* Directions
Search the data for the word "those" and copy every line that contains it.

* Raw data

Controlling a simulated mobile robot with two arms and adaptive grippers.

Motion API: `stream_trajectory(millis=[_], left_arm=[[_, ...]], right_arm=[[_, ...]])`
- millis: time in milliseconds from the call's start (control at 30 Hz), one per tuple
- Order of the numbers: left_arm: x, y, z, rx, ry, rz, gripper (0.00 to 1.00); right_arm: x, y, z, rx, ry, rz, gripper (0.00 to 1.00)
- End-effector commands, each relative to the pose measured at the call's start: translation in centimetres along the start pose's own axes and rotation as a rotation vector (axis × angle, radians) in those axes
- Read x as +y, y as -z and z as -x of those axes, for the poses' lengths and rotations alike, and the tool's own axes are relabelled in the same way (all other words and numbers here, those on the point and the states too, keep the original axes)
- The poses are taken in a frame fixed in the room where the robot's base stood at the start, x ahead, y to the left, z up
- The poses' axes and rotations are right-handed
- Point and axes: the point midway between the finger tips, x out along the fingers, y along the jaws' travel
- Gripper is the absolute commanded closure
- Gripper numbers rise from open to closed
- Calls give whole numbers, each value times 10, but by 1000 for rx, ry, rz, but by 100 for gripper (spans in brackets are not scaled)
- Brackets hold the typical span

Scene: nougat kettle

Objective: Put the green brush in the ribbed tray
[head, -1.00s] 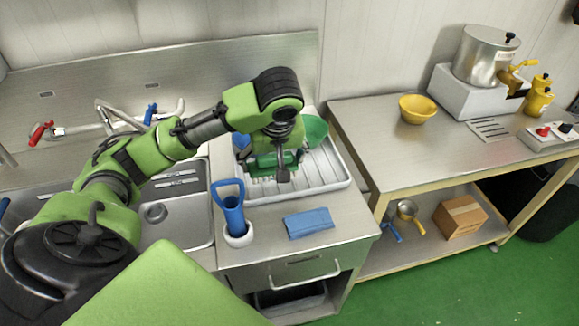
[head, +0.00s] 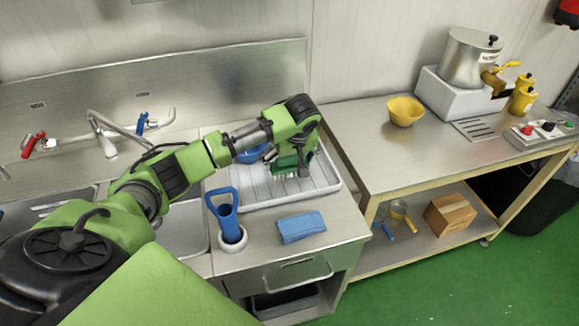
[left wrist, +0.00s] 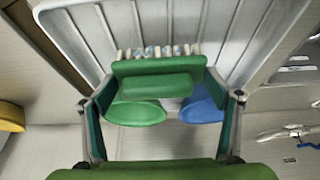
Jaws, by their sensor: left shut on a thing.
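The green brush (left wrist: 157,70) with pale bristles is between the fingers of my left gripper (left wrist: 160,88), which is shut on it. In the head view the brush (head: 290,163) is over the right part of the grey ribbed tray (head: 262,192), mostly hidden by my left gripper (head: 296,153). The ribs and raised edge of the tray also show in the left wrist view (left wrist: 70,35). I cannot tell whether the bristles touch the tray. My right gripper is not in view.
A green bowl (left wrist: 137,112) and a blue bowl (left wrist: 205,105) are at the tray's back part. A blue-handled tool (head: 225,215) stands in a white holder in front, near a blue cloth (head: 301,227). A yellow bowl (head: 405,111) is on the right table. The tray's front left is clear.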

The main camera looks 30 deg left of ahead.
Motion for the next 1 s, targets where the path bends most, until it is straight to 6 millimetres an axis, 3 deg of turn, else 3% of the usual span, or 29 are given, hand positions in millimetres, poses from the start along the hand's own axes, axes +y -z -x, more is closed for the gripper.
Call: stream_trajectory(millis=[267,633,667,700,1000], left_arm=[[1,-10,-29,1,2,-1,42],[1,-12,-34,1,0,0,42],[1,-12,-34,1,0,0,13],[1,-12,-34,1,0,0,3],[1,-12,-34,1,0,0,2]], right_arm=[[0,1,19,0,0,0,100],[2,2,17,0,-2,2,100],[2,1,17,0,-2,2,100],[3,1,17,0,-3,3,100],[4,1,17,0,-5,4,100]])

* Response to the exercise
- End-effector commands, each relative to the pose measured at the call's start: translation in centimetres along the start pose's own axes and rotation as a rotation vector (axis × angle, radians) in those axes
- Read x as +y, y as -z and z as -x of those axes, for the poses' lengths and rotations alike, and the tool's own axes are relabelled in the same way (all other words and numbers here, those on the point and the states too, keep the original axes)

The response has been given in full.